In the entries below, the lines from the one with "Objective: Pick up" through the one with "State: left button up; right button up" are to be copied exactly; both ends count.

==== Provided records

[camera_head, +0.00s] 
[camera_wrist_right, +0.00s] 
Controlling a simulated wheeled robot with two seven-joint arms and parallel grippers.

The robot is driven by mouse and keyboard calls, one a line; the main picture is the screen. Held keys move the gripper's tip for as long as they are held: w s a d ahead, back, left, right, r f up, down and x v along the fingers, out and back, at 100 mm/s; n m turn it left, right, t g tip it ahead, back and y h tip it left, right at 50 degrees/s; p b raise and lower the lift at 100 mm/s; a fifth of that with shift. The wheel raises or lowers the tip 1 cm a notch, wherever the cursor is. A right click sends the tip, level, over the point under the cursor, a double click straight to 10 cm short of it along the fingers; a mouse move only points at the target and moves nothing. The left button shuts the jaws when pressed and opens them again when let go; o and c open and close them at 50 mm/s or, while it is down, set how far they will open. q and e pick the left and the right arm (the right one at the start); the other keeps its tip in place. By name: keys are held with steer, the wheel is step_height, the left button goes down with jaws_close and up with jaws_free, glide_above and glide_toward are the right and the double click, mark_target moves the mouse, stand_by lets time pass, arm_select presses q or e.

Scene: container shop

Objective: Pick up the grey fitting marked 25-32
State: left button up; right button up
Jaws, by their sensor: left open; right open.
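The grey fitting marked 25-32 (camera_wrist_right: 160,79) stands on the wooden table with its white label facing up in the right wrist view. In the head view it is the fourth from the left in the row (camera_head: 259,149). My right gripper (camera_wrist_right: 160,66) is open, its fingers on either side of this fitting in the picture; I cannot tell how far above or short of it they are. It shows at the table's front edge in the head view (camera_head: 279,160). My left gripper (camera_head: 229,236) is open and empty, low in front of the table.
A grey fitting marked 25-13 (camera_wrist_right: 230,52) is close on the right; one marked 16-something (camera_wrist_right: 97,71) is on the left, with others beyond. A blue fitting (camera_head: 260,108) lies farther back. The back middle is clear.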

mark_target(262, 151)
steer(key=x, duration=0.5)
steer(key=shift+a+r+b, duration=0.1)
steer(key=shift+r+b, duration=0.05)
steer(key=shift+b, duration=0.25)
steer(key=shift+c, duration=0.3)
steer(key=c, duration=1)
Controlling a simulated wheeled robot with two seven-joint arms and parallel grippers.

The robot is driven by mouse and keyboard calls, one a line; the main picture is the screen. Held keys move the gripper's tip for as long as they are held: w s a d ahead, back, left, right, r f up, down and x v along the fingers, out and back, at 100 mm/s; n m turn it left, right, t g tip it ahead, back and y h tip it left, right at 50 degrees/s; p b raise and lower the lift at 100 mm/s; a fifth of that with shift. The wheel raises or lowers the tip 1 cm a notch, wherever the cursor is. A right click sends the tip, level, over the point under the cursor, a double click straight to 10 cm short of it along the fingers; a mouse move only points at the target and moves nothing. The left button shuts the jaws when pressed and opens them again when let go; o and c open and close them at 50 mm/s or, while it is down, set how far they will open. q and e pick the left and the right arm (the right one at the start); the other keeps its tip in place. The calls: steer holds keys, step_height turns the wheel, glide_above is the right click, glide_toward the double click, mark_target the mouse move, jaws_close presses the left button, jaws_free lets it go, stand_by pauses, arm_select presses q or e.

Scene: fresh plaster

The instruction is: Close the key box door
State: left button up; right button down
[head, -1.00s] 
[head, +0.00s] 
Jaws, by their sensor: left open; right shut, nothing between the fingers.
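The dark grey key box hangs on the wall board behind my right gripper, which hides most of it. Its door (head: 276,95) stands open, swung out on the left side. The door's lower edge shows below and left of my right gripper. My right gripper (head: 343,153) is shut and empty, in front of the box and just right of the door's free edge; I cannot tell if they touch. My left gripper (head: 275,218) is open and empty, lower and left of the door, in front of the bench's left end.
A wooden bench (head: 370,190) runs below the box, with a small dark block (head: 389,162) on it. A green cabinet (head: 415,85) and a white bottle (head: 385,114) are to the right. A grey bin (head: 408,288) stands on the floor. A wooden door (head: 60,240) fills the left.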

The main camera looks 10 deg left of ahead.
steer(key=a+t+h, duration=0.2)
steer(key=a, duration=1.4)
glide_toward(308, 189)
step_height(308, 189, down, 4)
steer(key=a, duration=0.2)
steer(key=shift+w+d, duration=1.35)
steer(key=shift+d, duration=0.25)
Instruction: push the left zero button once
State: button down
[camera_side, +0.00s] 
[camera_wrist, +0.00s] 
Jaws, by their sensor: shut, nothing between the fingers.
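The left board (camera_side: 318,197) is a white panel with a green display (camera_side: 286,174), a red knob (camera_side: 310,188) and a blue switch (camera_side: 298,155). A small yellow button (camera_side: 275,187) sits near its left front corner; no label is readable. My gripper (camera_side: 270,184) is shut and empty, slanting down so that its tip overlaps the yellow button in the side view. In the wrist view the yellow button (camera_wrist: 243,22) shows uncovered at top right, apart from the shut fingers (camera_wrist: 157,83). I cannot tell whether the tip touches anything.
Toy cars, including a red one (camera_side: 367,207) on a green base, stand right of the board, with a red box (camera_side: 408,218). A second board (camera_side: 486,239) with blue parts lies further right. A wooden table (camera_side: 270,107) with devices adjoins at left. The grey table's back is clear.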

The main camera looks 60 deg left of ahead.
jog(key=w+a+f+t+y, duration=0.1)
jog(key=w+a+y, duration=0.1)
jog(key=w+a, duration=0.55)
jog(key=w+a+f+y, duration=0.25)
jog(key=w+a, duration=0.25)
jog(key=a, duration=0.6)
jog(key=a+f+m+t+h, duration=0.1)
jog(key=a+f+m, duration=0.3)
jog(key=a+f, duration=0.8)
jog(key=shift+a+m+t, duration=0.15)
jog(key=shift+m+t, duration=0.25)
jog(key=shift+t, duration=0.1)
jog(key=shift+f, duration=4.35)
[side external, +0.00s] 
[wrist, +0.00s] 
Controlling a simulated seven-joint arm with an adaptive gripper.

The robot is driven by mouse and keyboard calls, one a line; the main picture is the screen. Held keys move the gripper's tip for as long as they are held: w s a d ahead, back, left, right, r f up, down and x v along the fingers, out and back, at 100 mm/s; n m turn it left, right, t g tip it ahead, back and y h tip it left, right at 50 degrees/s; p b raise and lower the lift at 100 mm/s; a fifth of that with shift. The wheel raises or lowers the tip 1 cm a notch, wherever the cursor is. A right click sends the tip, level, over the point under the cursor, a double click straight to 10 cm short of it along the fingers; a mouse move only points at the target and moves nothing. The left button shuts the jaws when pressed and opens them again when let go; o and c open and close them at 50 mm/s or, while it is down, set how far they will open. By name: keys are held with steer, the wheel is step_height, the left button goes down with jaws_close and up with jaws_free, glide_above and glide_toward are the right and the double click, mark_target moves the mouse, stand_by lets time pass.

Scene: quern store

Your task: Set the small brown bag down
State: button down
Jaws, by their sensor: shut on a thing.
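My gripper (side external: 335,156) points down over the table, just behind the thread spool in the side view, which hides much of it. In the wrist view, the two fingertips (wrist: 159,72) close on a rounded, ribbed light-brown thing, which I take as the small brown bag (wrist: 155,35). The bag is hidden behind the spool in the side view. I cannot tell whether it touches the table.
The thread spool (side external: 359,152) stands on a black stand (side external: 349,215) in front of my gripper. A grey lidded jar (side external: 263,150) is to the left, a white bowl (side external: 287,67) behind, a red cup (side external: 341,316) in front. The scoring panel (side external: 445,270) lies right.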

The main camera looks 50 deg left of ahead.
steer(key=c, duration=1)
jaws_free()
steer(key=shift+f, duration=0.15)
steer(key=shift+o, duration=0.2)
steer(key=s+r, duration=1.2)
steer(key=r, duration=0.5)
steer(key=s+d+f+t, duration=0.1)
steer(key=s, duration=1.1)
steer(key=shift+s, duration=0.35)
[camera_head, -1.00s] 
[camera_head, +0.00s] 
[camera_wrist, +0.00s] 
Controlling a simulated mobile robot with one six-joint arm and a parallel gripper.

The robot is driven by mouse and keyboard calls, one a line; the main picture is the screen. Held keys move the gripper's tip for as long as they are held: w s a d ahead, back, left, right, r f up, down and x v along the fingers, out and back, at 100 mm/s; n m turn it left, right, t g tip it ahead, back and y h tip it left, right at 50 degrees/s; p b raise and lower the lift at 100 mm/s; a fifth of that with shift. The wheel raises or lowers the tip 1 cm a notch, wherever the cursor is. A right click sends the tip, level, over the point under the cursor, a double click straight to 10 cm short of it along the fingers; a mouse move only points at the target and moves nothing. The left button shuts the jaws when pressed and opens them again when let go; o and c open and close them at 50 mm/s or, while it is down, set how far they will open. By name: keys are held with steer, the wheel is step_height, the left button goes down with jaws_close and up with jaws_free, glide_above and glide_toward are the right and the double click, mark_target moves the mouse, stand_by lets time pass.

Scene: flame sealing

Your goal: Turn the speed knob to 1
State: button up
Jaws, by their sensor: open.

========

__Result of the exercise__:
Objective: Pick up the grey fitting marked 25-32
State: left button up; right button up

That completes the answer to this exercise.